→ Work to complete
Output the data below in full, byte for byte. Nothing may differ.
--- start of Exercise data ---
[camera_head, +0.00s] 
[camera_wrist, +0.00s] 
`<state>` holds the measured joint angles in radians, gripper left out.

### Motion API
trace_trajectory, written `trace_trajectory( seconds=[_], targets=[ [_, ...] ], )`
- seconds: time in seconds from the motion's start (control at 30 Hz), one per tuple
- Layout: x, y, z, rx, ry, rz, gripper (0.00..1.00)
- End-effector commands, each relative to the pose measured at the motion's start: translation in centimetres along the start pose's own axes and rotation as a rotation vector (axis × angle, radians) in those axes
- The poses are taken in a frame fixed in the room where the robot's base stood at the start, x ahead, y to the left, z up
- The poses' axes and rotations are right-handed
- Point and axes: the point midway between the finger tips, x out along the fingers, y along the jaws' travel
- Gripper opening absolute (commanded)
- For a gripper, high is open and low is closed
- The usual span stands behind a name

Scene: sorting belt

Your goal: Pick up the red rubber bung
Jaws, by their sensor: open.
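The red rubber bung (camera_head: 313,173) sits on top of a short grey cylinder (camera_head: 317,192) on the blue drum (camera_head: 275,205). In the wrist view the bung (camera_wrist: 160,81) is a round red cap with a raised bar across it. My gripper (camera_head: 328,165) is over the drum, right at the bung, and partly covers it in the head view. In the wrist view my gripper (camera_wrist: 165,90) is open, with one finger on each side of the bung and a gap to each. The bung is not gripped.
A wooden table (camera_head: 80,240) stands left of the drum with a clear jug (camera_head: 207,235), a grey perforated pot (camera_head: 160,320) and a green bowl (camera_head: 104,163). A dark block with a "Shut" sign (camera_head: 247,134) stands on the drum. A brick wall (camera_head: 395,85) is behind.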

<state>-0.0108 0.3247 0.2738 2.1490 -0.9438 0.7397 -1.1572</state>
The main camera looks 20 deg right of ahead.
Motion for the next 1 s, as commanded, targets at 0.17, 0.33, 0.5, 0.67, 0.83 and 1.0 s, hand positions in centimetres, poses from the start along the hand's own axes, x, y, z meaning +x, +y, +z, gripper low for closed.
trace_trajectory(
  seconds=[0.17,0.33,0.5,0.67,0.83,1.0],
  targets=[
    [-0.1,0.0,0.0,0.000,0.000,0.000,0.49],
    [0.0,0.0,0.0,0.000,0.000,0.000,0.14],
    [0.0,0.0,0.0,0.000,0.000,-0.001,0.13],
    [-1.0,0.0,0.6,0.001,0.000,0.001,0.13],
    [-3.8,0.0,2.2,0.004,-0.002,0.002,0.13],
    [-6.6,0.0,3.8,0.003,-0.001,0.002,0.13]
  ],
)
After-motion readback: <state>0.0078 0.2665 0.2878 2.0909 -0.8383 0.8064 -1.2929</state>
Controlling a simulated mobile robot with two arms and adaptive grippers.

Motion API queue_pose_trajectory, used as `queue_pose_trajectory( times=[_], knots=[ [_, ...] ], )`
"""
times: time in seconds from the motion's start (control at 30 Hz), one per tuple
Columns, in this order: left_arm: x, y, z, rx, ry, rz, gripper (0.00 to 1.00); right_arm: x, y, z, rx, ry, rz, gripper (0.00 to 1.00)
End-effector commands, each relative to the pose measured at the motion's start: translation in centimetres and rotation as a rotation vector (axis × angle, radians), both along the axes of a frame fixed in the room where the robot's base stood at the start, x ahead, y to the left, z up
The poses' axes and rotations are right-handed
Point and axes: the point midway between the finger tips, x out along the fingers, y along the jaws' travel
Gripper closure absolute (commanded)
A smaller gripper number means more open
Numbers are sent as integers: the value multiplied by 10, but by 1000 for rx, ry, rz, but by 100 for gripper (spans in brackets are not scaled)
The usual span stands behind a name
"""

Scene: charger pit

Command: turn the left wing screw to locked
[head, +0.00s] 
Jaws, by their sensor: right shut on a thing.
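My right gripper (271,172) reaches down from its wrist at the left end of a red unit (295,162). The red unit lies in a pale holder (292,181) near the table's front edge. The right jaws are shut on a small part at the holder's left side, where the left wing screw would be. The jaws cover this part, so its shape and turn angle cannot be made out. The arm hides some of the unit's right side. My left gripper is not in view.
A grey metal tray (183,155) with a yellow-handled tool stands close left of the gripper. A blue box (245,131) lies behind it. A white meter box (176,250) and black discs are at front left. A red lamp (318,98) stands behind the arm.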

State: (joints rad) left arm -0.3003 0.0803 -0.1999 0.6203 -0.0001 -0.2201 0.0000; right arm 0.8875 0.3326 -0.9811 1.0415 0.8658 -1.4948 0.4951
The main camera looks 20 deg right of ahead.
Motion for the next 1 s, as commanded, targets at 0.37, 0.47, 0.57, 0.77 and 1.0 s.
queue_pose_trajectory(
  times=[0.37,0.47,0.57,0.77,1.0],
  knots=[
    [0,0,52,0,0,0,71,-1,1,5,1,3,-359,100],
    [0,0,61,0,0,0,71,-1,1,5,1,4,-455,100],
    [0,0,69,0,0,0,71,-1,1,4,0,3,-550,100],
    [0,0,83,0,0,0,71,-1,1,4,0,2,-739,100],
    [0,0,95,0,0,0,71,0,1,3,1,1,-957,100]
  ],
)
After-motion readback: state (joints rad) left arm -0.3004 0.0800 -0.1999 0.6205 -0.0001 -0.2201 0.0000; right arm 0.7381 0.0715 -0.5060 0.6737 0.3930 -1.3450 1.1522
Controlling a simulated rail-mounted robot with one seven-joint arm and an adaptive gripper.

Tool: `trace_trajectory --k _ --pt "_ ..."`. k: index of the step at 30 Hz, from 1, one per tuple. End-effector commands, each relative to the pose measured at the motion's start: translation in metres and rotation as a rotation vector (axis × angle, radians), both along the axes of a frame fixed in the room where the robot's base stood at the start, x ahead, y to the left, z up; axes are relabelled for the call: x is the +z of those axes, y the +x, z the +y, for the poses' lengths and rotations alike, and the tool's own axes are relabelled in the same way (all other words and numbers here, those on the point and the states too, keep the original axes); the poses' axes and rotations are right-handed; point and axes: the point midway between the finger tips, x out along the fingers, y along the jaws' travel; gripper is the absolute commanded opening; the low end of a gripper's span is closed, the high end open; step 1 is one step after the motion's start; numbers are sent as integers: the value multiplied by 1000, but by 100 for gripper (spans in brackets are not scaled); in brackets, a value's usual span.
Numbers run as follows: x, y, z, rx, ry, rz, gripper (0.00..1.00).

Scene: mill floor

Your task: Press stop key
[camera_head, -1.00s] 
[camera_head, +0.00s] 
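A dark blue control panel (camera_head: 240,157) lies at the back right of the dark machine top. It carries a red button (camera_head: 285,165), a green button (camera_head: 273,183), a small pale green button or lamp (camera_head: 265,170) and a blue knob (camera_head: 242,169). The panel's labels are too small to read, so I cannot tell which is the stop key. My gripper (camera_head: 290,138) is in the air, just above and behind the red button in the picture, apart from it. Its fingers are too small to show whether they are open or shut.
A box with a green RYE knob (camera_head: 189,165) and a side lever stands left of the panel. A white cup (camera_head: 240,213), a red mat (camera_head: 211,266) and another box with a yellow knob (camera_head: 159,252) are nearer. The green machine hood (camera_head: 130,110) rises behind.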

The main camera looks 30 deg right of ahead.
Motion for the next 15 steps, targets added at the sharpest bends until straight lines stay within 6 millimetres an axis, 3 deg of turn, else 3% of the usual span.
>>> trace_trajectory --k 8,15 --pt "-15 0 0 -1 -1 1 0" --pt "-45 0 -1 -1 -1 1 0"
--- end of Exercise data ---
→ Solved problem
[camera_head, +0.00s] 
[camera_wrist, +0.00s] 
`<state>` holds the measured joint angles in radians, gripper left out.

### Motion API
trace_trajectory, written `trace_trajectory( seconds=[_], targets=[ [_, ...] ], )`
- seconds: time in seconds from the motion's start (control at 30 Hz), one per tuple
- Layout: x, y, z, rx, ry, rz, gripper (0.00..1.00)
- End-effector commands, each relative to the pose measured at the motion's start: translation in centimetres along the start pose's own axes and rotation as a rotation vector (axis × angle, radians) in those axes
- The poses are taken in a frame fixed in the room where the robot's base stood at the start, x ahead, y to the left, z up
- The poses' axes and rotations are right-handed
- Point and axes: the point midway between the finger tips, x out along the fingers, y along the jaws' travel
- Gripper opening absolute (commanded)
- For a gripper, high is open and low is closed
- The usual span stands behind a name

Scene: sorting belt

Your goal: Pick up the red rubber bung
Jaws, by their sensor: open.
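The red rubber bung (camera_head: 313,173) sits on top of a short grey cylinder (camera_head: 317,192) on the blue drum (camera_head: 275,205). In the wrist view the bung (camera_wrist: 160,81) is a round red cap with a raised bar across it. My gripper (camera_head: 328,165) is over the drum, right at the bung, and partly covers it in the head view. In the wrist view my gripper (camera_wrist: 165,90) is open, with one finger on each side of the bung and a gap to each. The bung is not gripped.
A wooden table (camera_head: 80,240) stands left of the drum with a clear jug (camera_head: 207,235), a grey perforated pot (camera_head: 160,320) and a green bowl (camera_head: 104,163). A dark block with a "Shut" sign (camera_head: 247,134) stands on the drum. A brick wall (camera_head: 395,85) is behind.

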<state>-0.0108 0.3247 0.2738 2.1490 -0.9438 0.7397 -1.1572</state>
The main camera looks 20 deg right of ahead.
Motion for the next 1 s, as commanded, targets at 0.17, 0.33, 0.5, 0.67, 0.83 and 1.0 s, hand positions in centimetres, poses from the start along the hand's own axes, x, y, z meaning +x, +y, +z, gripper low for closed.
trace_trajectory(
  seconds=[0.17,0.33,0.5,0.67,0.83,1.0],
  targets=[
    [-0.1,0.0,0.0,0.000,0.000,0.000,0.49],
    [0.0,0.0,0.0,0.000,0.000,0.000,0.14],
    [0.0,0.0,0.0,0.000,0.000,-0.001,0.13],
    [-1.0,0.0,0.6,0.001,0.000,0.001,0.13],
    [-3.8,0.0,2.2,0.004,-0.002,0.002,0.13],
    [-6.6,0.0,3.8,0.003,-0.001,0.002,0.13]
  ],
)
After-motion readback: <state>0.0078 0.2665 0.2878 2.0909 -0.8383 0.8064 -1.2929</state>
Controlling a simulated mobile robot with two arms and adaptive grippers.

Motion API queue_pose_trajectory, used as `queue_pose_trajectory( times=[_], knots=[ [_, ...] ], )`
"""
times: time in seconds from the motion's start (control at 30 Hz), one per tuple
Columns, in this order: left_arm: x, y, z, rx, ry, rz, gripper (0.00 to 1.00); right_arm: x, y, z, rx, ry, rz, gripper (0.00 to 1.00)
End-effector commands, each relative to the pose measured at the motion's start: translation in centimetres and rotation as a rotation vector (axis × angle, radians), both along the axes of a frame fixed in the room where the robot's base stood at the start, x ahead, y to the left, z up
The poses' axes and rotations are right-handed
Point and axes: the point midway between the finger tips, x out along the fingers, y along the jaws' travel
Gripper closure absolute (commanded)
A smaller gripper number means more open
Numbers are sent as integers: the value multiplied by 10, but by 1000 for rx, ry, rz, but by 100 for gripper (spans in brackets are not scaled)
The usual span stands behind a name
"""

Scene: charger pit

Command: turn the left wing screw to locked
[head, +0.00s] 
Jaws, by their sensor: right shut on a thing.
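My right gripper (271,172) reaches down from its wrist at the left end of a red unit (295,162). The red unit lies in a pale holder (292,181) near the table's front edge. The right jaws are shut on a small part at the holder's left side, where the left wing screw would be. The jaws cover this part, so its shape and turn angle cannot be made out. The arm hides some of the unit's right side. My left gripper is not in view.
A grey metal tray (183,155) with a yellow-handled tool stands close left of the gripper. A blue box (245,131) lies behind it. A white meter box (176,250) and black discs are at front left. A red lamp (318,98) stands behind the arm.

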State: (joints rad) left arm -0.3003 0.0803 -0.1999 0.6203 -0.0001 -0.2201 0.0000; right arm 0.8875 0.3326 -0.9811 1.0415 0.8658 -1.4948 0.4951
The main camera looks 20 deg right of ahead.
Motion for the next 1 s, as commanded, targets at 0.37, 0.47, 0.57, 0.77 and 1.0 s.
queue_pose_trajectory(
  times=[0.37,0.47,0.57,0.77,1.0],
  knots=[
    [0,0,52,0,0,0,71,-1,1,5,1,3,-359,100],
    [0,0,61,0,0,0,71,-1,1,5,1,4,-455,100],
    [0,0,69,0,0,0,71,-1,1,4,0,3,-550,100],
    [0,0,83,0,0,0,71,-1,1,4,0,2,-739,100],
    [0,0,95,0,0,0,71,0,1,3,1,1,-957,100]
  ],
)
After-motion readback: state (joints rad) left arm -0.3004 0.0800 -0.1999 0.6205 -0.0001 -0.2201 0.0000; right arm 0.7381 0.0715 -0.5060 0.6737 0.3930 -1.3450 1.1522
Controlling a simulated rail-mounted robot with one seven-joint arm and an adaptive gripper.

Tool: `trace_trajectory --k _ --pt "_ ..."`. k: index of the step at 30 Hz, from 1, one per tuple. End-effector commands, each relative to the pose measured at the motion's start: translation in metres and rotation as a rotation vector (axis × angle, radians), both along the axes of a frame fixed in the room where the robot's base stood at the start, x ahead, y to the left, z up; axes are relabelled for the call: x is the +z of those axes, y the +x, z the +y, for the poses' lengths and rotations alike, and the tool's own axes are relabelled in the same way (all other words and numbers here, those on the point and the states too, keep the original axes); the poses' axes and rotations are right-handed; point and axes: the point midway between the finger tips, x out along the fingers, y along the jaws' travel; gripper is the absolute commanded opening; the low end of a gripper's span is closed, the high end open; step 1 is one step after the motion's start; numbers are sent as integers: the value multiplied by 1000, but by 100 for gripper (spans in brackets are not scaled); in brackets, a value's usual span.
Numbers run as follows: x, y, z, rx, ry, rz, gripper (0.00..1.00).

Scene: mill floor

Your task: Press stop key
[camera_head, -1.00s] 
[camera_head, +0.00s] 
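A dark blue control panel (camera_head: 240,157) lies at the back right of the dark machine top. It carries a red button (camera_head: 285,165), a green button (camera_head: 273,183), a small pale green button or lamp (camera_head: 265,170) and a blue knob (camera_head: 242,169). The panel's labels are too small to read, so I cannot tell which is the stop key. My gripper (camera_head: 290,138) is in the air, just above and behind the red button in the picture, apart from it. Its fingers are too small to show whether they are open or shut.
A box with a green RYE knob (camera_head: 189,165) and a side lever stands left of the panel. A white cup (camera_head: 240,213), a red mat (camera_head: 211,266) and another box with a yellow knob (camera_head: 159,252) are nearer. The green machine hood (camera_head: 130,110) rises behind.

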The main camera looks 30 deg right of ahead.
Motion for the next 15 steps, targets added at the sharpest bends until straight lines stay within 6 millimetres an axis, 3 deg of turn, else 3% of the usual span.
>>> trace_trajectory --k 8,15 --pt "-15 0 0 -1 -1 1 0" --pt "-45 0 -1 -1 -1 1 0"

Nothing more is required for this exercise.